** What the task requires **
Only the number is wanted: how many lines contain the string "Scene"?

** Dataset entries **
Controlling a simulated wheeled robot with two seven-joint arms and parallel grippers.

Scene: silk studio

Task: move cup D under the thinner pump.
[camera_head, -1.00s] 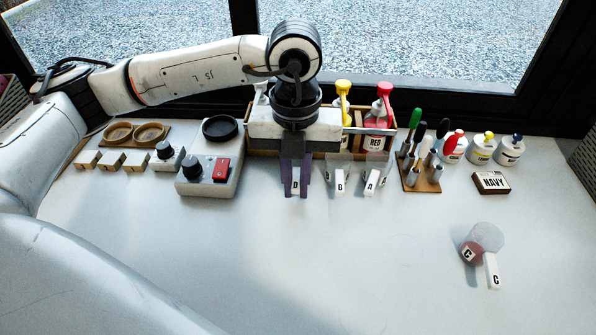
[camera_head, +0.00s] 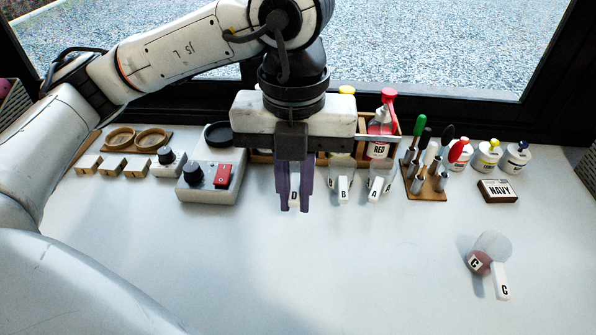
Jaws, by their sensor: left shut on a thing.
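My left gripper (camera_head: 294,202) points down in the middle of the head view, its purple fingers shut on cup D (camera_head: 294,199). Only the white tab lettered D shows between the fingers; the rest of the cup is hidden behind them. The pump rack (camera_head: 397,146) stands behind my gripper. A red pump bottle labelled RED (camera_head: 378,150) shows at its right end, and a bit of a yellow pump (camera_head: 347,90) shows above my gripper. Other pumps are hidden by my arm, and no label reading thinner is visible. My right gripper is out of view.
Cup B (camera_head: 342,187) and cup A (camera_head: 377,186) stand right of my gripper. A mixer with a red switch (camera_head: 223,175) is to the left. The front table is clear.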

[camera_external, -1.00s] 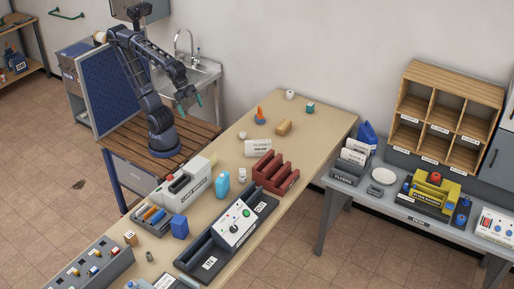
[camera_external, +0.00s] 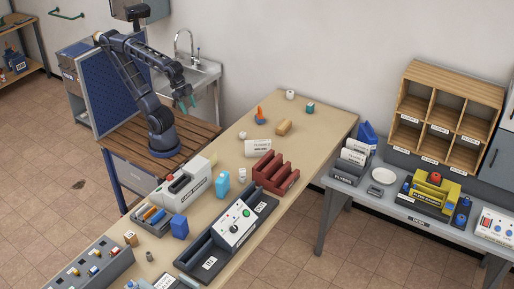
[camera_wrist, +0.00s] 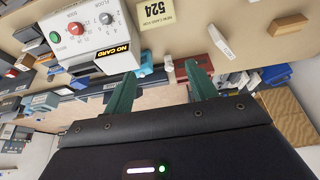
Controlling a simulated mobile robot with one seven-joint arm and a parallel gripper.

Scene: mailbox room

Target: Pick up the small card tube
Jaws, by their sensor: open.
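I cannot tell for certain which object is the small card tube. Small round candidates on the long table are a white roll (camera_external: 290,94) at the far end, a small white piece (camera_external: 242,134) near its left edge, and a small white cylinder (camera_external: 242,174) beside the blue bottle (camera_external: 223,184). All stand clear of my gripper.
A grey side table (camera_external: 408,213) stands at right. The table's far end has free room.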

** Answer for this exercise **
2